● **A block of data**
%%

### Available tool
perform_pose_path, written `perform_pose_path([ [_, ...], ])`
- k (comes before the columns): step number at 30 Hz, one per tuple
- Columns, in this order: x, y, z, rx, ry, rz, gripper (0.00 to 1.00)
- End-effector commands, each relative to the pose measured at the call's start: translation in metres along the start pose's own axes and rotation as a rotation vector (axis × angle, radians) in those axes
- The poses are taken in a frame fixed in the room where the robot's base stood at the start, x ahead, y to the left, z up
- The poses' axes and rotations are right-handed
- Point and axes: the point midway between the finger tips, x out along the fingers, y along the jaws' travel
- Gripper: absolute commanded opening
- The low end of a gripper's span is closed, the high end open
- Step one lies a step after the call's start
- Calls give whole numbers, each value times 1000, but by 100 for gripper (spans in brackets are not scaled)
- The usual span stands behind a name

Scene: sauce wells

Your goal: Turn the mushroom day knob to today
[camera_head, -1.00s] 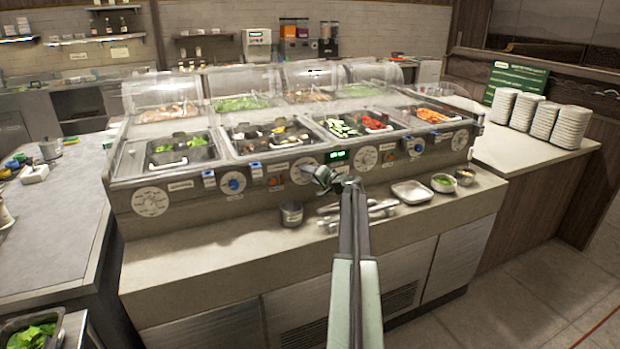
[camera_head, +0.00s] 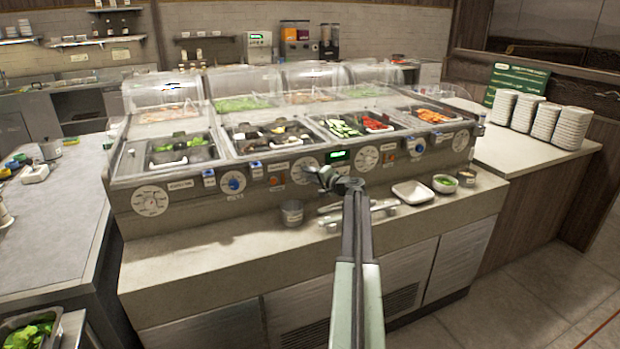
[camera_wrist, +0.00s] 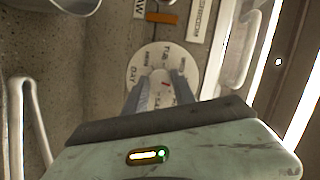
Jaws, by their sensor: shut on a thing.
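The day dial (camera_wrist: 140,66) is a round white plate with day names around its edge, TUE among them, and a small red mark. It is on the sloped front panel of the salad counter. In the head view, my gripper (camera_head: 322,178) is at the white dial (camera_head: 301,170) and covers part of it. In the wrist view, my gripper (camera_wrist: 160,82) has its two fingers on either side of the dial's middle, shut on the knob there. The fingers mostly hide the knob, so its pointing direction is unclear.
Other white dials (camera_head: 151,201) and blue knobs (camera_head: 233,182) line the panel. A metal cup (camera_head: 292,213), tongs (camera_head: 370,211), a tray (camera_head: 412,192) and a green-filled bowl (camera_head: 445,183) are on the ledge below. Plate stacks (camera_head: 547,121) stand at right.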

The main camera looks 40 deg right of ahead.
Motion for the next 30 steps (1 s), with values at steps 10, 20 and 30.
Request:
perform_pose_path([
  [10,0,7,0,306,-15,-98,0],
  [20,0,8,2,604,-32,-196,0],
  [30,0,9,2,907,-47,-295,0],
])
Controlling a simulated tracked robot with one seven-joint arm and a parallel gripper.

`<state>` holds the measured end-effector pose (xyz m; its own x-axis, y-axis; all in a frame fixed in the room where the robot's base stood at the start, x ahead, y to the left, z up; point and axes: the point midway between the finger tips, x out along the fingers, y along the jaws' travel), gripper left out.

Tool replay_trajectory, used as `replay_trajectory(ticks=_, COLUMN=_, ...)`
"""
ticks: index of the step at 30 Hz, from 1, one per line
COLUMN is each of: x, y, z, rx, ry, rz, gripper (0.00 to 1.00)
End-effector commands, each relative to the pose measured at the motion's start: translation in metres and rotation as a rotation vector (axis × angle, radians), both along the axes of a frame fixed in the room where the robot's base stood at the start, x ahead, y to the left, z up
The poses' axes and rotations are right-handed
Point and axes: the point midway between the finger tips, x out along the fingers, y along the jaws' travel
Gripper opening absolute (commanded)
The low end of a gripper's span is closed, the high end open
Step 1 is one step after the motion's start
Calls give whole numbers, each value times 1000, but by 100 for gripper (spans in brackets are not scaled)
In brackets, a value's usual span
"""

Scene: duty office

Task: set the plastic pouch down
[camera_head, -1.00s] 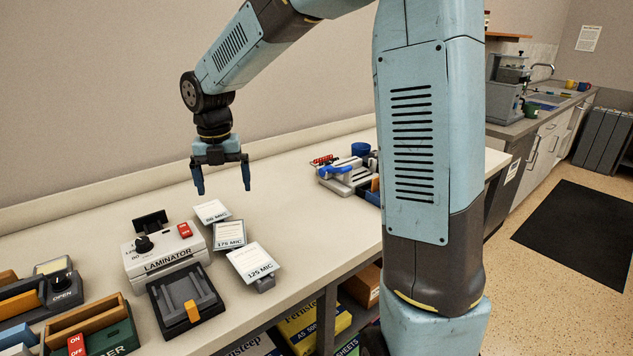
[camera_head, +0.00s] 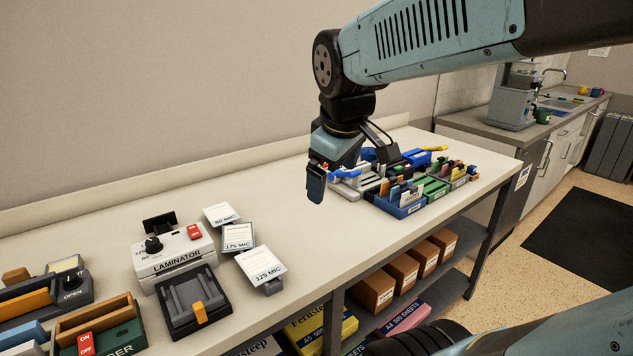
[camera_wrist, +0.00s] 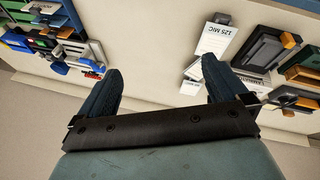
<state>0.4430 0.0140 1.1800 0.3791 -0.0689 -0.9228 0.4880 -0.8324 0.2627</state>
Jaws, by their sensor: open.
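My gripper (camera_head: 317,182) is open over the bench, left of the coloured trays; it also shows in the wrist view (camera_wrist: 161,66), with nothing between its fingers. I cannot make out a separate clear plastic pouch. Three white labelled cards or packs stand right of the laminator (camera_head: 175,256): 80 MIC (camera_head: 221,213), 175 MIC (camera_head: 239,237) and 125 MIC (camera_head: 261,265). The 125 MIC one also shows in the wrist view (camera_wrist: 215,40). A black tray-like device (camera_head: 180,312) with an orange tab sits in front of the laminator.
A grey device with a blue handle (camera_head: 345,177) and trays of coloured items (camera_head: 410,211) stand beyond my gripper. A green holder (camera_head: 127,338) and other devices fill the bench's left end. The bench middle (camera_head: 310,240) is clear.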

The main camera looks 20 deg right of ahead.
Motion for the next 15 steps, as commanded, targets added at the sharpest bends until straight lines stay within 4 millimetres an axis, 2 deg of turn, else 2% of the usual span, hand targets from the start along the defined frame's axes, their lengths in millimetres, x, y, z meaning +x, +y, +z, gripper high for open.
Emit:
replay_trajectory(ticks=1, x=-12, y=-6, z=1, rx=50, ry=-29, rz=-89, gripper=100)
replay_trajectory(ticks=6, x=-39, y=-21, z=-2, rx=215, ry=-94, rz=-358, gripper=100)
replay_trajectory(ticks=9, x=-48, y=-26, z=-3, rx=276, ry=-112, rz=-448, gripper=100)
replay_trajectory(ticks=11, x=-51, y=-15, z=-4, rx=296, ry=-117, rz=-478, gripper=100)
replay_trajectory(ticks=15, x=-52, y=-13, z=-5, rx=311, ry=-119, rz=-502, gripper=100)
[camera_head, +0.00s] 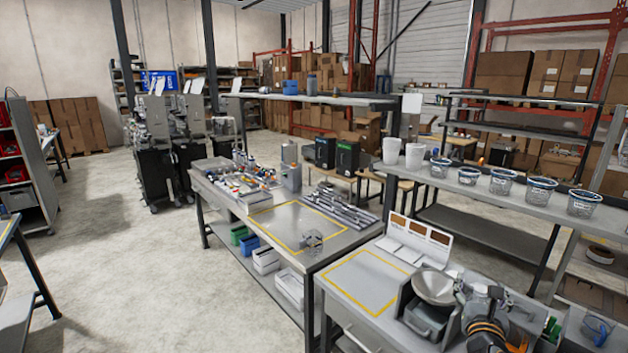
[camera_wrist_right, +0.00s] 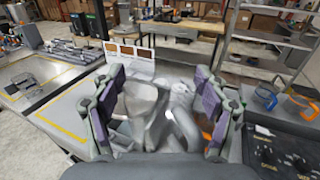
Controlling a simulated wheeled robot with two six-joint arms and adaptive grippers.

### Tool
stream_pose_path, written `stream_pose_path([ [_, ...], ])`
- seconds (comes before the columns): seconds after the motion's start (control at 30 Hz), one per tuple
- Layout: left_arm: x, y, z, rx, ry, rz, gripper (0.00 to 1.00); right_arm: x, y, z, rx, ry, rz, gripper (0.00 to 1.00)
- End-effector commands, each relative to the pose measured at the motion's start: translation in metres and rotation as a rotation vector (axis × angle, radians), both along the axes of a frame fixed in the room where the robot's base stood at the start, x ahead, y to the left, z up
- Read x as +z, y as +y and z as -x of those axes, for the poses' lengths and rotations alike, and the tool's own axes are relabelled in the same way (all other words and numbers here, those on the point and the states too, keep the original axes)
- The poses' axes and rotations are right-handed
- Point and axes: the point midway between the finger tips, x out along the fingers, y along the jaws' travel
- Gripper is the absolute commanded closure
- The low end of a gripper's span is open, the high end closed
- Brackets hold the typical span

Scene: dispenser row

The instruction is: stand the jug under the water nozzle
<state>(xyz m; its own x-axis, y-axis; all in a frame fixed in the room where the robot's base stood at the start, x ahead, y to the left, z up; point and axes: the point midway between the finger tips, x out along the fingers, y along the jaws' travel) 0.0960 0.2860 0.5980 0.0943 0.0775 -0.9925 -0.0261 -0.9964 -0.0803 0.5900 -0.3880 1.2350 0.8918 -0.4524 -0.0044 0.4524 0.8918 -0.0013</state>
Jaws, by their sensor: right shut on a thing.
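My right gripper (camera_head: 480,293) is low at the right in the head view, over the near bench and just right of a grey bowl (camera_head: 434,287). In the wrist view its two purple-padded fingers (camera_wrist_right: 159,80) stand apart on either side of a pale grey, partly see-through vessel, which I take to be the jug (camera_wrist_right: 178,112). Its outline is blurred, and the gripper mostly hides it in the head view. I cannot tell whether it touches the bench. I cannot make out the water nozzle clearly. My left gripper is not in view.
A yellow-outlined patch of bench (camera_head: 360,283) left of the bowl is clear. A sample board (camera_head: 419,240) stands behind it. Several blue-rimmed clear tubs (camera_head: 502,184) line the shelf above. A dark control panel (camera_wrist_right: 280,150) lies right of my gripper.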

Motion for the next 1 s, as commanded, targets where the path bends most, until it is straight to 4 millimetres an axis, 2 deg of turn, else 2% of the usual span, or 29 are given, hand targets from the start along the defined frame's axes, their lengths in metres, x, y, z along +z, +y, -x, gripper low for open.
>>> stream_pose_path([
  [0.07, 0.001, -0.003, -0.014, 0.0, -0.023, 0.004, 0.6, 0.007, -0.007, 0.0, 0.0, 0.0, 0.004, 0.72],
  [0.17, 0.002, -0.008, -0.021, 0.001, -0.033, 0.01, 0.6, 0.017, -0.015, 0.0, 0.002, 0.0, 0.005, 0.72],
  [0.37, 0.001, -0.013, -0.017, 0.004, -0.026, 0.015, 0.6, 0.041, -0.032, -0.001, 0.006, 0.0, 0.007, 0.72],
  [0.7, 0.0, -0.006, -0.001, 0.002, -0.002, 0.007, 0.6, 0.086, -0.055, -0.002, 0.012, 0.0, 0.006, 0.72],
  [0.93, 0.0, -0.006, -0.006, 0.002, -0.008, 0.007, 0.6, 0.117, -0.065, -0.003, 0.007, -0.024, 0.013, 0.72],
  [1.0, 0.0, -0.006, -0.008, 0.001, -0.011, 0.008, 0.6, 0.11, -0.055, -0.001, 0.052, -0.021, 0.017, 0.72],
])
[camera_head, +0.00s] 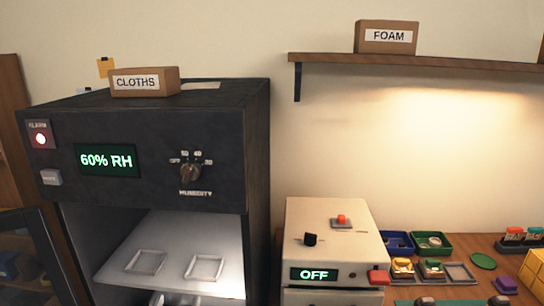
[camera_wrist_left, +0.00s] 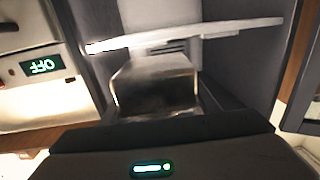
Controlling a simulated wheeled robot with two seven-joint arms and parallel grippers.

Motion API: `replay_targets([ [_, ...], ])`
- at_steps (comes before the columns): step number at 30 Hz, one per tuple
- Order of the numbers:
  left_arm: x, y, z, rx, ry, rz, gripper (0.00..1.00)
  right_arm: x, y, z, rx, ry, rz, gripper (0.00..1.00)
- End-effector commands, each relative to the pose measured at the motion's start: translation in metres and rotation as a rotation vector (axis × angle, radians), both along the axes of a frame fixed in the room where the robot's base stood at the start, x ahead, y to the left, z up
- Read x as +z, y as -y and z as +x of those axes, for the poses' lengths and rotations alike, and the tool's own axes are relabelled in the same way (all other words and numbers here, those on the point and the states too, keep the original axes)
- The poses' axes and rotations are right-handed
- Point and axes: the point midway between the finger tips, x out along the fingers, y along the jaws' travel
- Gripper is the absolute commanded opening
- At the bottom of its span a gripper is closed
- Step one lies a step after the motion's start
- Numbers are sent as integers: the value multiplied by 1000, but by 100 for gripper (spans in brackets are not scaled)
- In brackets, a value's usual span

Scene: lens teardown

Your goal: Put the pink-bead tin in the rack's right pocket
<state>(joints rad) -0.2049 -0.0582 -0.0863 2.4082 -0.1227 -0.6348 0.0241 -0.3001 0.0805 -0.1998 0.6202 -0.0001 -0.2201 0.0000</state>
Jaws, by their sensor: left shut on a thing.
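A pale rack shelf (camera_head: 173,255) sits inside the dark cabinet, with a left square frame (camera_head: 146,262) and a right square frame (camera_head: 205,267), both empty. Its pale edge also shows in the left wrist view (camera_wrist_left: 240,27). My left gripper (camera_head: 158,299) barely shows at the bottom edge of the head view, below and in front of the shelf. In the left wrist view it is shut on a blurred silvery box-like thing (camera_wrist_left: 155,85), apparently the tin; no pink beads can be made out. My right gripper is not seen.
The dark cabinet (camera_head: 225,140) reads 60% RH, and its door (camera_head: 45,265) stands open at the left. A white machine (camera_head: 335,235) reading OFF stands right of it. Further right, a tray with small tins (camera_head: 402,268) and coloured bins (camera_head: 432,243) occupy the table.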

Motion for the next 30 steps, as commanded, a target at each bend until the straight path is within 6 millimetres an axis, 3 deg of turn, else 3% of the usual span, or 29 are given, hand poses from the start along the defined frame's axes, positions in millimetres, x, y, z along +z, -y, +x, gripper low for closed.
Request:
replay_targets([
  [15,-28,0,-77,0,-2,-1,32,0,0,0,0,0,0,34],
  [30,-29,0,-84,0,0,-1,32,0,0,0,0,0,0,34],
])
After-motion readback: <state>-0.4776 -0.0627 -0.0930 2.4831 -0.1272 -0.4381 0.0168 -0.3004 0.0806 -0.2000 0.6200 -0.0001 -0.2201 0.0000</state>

%%

● **TASK TO COMPLETE**
The lines above form a set of records; determine how many of them contain the string "looks" and give that number alone.

● **TASK RESPONSE**
2